After some research i feel that Fuel Cell cogeneration would be a very good way of powering a seastead in its everyday energy usage. I dont believe ive seen this mentioned in the book already.
That is, unless you are aiming for energy independence, but i do not see that as a realistic goal, or if it were realistic, even as a desirable complicating factor. Seasteading wil be difficult enough as is.
There are practical units entering the market for domestic use at the moment. Natural gas seems most prominent now, but methanol would be possible in the future. Hydrogen ofcource aswell, but it isnt practical in storage and transport.
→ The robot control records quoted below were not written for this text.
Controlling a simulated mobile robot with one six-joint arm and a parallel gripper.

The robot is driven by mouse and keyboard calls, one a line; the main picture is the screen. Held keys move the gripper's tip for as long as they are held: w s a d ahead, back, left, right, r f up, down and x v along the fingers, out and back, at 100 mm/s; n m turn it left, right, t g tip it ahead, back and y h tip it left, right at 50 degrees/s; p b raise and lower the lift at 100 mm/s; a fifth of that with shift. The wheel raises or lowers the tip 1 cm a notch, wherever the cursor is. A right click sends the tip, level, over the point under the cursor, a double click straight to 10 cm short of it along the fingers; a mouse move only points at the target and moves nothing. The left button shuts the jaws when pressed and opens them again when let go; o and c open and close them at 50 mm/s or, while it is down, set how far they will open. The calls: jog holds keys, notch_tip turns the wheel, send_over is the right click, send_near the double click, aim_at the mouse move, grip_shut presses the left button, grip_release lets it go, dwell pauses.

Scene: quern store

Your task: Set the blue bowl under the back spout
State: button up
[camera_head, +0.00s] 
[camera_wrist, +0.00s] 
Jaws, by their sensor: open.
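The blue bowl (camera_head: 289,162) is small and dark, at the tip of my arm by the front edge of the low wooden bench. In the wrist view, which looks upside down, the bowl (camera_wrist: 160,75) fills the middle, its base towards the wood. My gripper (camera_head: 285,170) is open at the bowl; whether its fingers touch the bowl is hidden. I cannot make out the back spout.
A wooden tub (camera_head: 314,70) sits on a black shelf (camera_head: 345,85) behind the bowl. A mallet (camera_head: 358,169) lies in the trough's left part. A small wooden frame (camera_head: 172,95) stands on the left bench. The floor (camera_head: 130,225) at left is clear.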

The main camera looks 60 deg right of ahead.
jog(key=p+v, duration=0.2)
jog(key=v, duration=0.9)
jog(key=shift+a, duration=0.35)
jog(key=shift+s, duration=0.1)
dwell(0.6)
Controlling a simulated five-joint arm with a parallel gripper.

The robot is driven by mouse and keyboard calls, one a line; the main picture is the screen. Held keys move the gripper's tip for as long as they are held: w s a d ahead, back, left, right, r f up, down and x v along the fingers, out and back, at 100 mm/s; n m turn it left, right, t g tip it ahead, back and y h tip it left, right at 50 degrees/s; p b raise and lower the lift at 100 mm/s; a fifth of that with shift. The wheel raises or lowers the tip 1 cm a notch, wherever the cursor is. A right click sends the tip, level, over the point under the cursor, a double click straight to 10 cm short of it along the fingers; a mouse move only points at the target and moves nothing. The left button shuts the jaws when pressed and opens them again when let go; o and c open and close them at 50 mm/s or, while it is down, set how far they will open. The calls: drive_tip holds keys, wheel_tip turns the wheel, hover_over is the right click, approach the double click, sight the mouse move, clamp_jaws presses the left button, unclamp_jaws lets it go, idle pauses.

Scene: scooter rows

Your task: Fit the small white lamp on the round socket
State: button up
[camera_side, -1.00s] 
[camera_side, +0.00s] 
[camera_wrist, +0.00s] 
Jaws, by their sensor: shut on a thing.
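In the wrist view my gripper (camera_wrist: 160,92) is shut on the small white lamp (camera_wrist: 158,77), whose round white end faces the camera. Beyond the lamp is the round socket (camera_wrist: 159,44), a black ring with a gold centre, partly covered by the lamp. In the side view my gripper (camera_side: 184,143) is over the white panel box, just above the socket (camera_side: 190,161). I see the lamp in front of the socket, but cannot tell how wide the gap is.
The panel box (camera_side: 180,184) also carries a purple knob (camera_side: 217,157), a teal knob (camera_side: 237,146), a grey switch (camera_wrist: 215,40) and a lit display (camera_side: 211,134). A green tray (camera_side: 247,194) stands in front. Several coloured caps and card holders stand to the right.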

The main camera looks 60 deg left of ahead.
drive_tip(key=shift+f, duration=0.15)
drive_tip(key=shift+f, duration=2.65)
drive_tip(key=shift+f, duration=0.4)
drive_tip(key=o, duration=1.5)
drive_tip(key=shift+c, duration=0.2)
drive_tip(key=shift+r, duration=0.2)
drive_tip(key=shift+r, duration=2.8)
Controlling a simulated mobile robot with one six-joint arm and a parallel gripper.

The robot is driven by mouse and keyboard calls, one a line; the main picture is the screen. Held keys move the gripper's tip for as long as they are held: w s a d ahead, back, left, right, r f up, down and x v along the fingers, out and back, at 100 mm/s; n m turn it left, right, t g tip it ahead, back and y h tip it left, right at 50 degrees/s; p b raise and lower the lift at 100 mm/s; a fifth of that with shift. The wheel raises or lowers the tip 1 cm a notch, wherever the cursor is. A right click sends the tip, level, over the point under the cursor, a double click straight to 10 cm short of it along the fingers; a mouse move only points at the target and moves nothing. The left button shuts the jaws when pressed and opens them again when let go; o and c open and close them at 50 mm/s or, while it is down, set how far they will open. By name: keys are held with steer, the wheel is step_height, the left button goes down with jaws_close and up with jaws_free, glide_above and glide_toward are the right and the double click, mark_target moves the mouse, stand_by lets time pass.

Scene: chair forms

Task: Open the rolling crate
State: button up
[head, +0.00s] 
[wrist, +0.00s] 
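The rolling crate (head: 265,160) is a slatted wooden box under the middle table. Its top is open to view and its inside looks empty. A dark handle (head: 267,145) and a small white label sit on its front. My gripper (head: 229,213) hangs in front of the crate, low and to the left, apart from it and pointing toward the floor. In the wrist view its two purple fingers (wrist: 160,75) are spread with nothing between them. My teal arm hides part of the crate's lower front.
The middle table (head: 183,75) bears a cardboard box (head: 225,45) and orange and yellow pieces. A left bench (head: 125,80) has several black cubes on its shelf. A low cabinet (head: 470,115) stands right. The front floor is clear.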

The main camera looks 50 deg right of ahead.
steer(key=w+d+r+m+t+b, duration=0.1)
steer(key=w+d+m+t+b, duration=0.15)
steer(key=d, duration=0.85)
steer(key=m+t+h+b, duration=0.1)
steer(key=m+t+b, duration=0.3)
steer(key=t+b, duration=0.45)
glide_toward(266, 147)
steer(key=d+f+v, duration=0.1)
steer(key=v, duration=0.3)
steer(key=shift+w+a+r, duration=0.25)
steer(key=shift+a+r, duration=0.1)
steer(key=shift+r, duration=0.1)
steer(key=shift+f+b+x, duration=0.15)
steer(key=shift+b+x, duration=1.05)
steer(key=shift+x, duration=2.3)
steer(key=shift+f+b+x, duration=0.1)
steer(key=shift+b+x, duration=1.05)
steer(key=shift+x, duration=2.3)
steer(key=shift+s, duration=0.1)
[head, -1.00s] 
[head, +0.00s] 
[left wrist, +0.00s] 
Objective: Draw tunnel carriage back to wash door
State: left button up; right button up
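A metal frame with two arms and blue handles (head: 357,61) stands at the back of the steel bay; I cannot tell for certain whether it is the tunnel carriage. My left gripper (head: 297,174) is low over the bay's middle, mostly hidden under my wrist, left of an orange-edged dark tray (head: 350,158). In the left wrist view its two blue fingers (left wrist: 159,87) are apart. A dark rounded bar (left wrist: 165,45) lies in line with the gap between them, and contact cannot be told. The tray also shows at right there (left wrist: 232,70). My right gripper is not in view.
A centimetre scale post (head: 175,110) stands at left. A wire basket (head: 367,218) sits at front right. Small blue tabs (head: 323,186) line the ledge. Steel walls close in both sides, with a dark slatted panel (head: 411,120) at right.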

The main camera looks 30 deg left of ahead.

What these things do is reliably and efficiently generate electricity from these fuels, and make the waste heat available for heating and hot water. Efficiencies are >30% electrical already, which is competitive with centralized power generation. And that figure is likely to go up considerably in the future. A few advantages over conventional generators are that they do not require maintenance and their are silent and more efficient. A disadvantage is that they are less compact than combustion type generators, but thats not a problem in a stationary application like a seastead. The initial investment is still higher at the moment, but they are already starting to become an interested alternative without subsidy right now, and i think that will definitely hold true in a few years time.
Another advantage is that they are modular, and are well suited to work together with intermittent energy sources, such as solar panels.